Net inflows of foreign equity capital reached US$2.0 billion in 2007, higher by 52.6 percent compared to the US$1.3 billion net inflows recorded in 2006. In particular, gross equity capital placements expanded by 28.2 percent to US$2.2 billion during the year. These were channeled largely into manufacturing (electronics, health and chemical products, food, automotive sensor & safety products, decorative crafts and molded plastic products, cleaning products), services (international courier, information technology development, multimedia service provider), construction, mining, real estate, financial intermediation, and agricultural industries. The bulk of these inflows came from Japan, the U.S., the U.K., Germany, South Korea, Malaysia, and Hong Kong. In December, equity capital infusion by foreign investors summed up to US$68 million from US$35 million in the same month a year ago.
The reinvested earnings account during the year also rose to US$567 million from US$485 million a year ago, as foreign direct investors continued to plough back a portion of their earnings into local enterprises/corporations.

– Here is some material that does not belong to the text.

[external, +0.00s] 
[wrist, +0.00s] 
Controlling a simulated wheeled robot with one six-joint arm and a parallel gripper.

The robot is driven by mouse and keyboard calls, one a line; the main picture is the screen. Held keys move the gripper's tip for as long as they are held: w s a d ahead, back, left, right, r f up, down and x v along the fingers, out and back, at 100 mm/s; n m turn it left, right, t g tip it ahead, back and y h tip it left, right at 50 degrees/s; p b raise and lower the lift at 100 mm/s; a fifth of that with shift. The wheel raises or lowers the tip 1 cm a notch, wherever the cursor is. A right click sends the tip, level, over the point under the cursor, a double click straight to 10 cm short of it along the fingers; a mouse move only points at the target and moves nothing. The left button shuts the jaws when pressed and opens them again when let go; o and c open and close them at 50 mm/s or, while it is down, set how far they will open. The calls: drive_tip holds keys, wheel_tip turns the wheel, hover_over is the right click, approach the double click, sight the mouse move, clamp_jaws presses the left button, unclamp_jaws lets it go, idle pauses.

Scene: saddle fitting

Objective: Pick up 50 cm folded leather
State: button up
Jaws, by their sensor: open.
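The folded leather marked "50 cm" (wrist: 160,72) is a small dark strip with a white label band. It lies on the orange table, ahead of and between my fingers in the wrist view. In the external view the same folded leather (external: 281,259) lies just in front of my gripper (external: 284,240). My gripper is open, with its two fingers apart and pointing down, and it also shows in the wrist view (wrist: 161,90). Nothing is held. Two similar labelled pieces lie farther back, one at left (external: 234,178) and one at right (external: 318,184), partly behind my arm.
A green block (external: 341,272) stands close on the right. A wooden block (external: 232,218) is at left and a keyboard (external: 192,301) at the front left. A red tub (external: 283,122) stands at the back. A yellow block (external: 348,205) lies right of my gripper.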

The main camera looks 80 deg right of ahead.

Meanwhile, the other capital account—which consists largely of intercompany borrowing/lending between foreign direct investors and their subsidiaries/affiliates in the Philippines—registered a lower net inflow of US$341 million compared to the net inflow of US$1.1 billion same period in 2006. This developed as local affiliates settled loans obtained from their parent companies abroad amounting to US$1.5 billion.
On an aggregate level, therefore, cumulative net inflows of FDI for 2007 reached US$2.9 billion. This was only US$7 million higher than the level posted in 2006 due largely to the repayment of intercompany loans.